1851 Englishman Frederick Scott Archer in his report to the United Kingdom Academy of Sciences and to the Paris Academy of Sciences presented his invention of the wet plate process. This new photographic method reduced the time of taking pictures to a few seconds enabling photographers to experiment with moving objects and allowing them to make the photographed subjects look more natural. Ambrotype quickly became the rival of daguerreotype because it proved to be easier and cheaper. Hundreds of photographers, armed with bulky cameras and mobile photo labs, embarked on worldwide travel, hoping to bring home images of exotic places captured on glass plates.

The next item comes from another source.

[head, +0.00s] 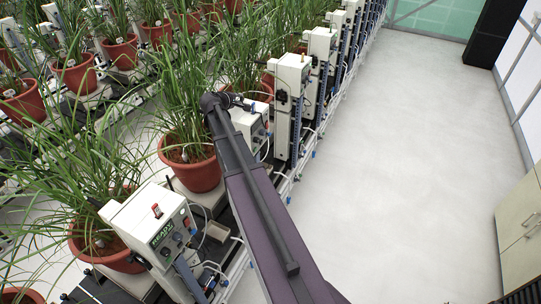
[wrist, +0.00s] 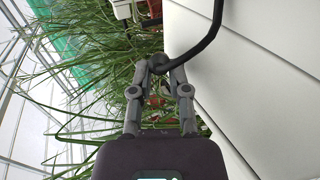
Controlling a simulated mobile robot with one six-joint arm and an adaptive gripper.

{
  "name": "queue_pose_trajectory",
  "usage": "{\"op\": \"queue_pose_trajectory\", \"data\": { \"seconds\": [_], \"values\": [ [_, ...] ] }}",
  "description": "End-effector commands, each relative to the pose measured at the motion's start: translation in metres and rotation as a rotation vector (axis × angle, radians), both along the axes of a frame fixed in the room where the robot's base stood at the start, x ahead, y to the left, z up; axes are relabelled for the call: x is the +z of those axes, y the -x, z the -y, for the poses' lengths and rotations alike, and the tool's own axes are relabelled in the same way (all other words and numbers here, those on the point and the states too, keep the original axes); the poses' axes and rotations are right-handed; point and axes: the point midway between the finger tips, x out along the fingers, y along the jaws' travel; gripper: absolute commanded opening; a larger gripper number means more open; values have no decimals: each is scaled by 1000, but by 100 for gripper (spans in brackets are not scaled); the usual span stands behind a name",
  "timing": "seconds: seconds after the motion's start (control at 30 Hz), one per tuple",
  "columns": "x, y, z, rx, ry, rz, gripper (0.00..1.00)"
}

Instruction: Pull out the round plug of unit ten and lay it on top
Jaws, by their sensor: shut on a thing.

1860 British photographer Francis Frith organized three photo expeditions to the Middle East. In his diaries he described the difficulties that he had to face. Emulsion boiling from heat, him losing consciousness from inhaling ether vapors trapped in his small tent…, but the results of these trips surpassed all his expectations. Frith published several illustrated books that the British welcomed with great enthusiasm. Pictures that first appeared in these publications were than for many years used in various travel guides and directories for these regions.


2010 Today, one hundred fifty years later, a Moscow photographer Misha Burlatsky once again wants to use the wet plate collodion process to take a series of photos of the Holy Land. He believes that this authentic photographic method will adjust the picture taking in modern Israel to the rhythms of the mid 19th Century, and ancient lenses together with the shooting conditions close those of Frith will allow him to see this Ancient Land, that has been represented so many times both on film and canvas, in a completely new way.